Piazza del Cinema
Back to Projects list- Location
- Lungomare Marconi, 30, 30126 Lido di Venezia, Italy
- Year
- 2019
- Client
- Comune di Venezia
- Team
- C+S Architects, Carlo Cappai, Maria Alessandra Segantini, STEAM srl, ICONIA, SACAIM
Piazza del Cinema by C+S Architects
In 1857 the construction of the first seaside resort in the island of Lido in Venice was opening a stage of splendour for the island when parties, concerts, events were happening. The two major hotels: Grand Hotel des Bains, completed in 1900 and Excelsior Palace Hotel, in 1908 were transforming the island of the Lido in one of the most desired and sought-after seaside resort in Europe. Three Palaces were foreseen to be built, but only two of them were, leaving on the third location a green space, which consolidated in time to become a park with important vegetation.
With the hit of the economic crises, a period of decline brought the disposal of the Grand Hotel des Bains and a lack of investment both from the private and the public sectors, being the Venice Cinema Festival the only international event which still continues the glories of the past, but only once a year.
Loosing its role as one of the most sought-after seaside resorts in Europe, the site hosted an international competition for the new Cinema Festival Palace. As part of the commemoration for Italian Unification, the construction stopped under bribe accusations of the public management team, leaving exasperated citizens and the Biennale with a big hole in the ground. Starting a series of conversations with the locals, we decided that the main aim of design was that to give back the citizens a well-designed and adaptable public space made of a square and a park, which would be transformed during the three weeks of the Cinema Festival or during the year. In this way, we turn the red carpet of the stars into a ‘white carpet', a place for all people, where the stars are the citizens of the Lido.
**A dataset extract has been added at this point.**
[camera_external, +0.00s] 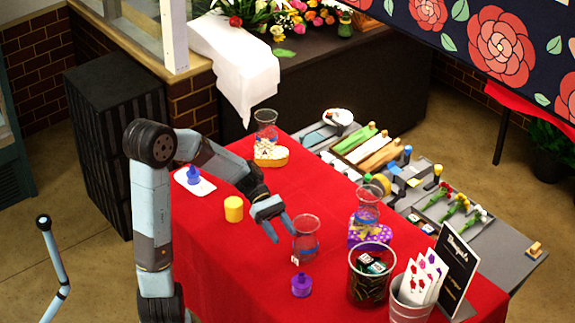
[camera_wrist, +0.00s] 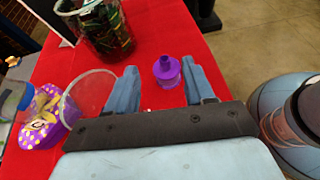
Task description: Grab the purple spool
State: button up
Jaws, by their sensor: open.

The task of the Piazza was also sewing together the heritage pieces (the two Palaces and the park), the latter being for us as important as the buildings as home to animals and enriching the biodiversity of the site. A carpet of white Apricena stone is laid among the buildings and the green and designed to highlight the curves of a never built third building, manipulated to be accessible to all or punctuated by precious insertions such as the brass railings, special surface treatments or gutters for water collection. Sustainability solutions are enhanced for water collection, reforestation of local trees.
The square is heightened from the original level to allow the view of the sea and is entirely designed using the monochrome Apricena stone. The use of a monochrome surface for the whole public space confirms and underlines the strengths of the dimension of the public space, avoiding the fragmentation of the use of different materials.
The design of the materiality of the rolled or sanded pieces of the stone, the water drainage system and the fountain - designed as thin cuts and shadows on the white surface of the stone, the brass or varnished steel railings, the benches in reconstituted natural marble stone, the treatments for disabled and visually impaired people, the newly planted and autochthonous maritime pines and the sinuosity of the garden- which is designed as a symbol of a third building which was meant to complete the square but was never built: all these element are designed as accents in the continuity of the monochrome materiality, vibrating to the light and changing every single moment of the day and of the year.
Portions of the square are also invisibly designed with thicker sections in order to be accessible to cars for special events. The use of durable materials is a fundamental element of design, especially in Countries like Italy where maintenance is not an asset.
The square, designed on the aim to serve the Venice Cinema Festival, is invisibly infrastructured to potentially allow the activation of events during the other months of the year, but especially to give back a free public space to the inhabitants of the Lido island: mums with prams, skaters, kids playing with the water fountain, old people relaxing under the shadow of the trees and watching the sea.
We are proud to have contributed to give back the citizens a part of the city. We strongly believe in the power of a free, well-designed public domain to be activated by people, their memories, their dreams and their experiences.
A constant process of erosion of the public space is happening in most cities of the developed western Countries. Cappai and Segantini believe in the power of free, weel-designed public space to be potentially activated by people and communities in the aim to enhance the identity of the place. The project of the Piazza del Cinema in the island of Lido in the Venice Lagoon is achieving the scope.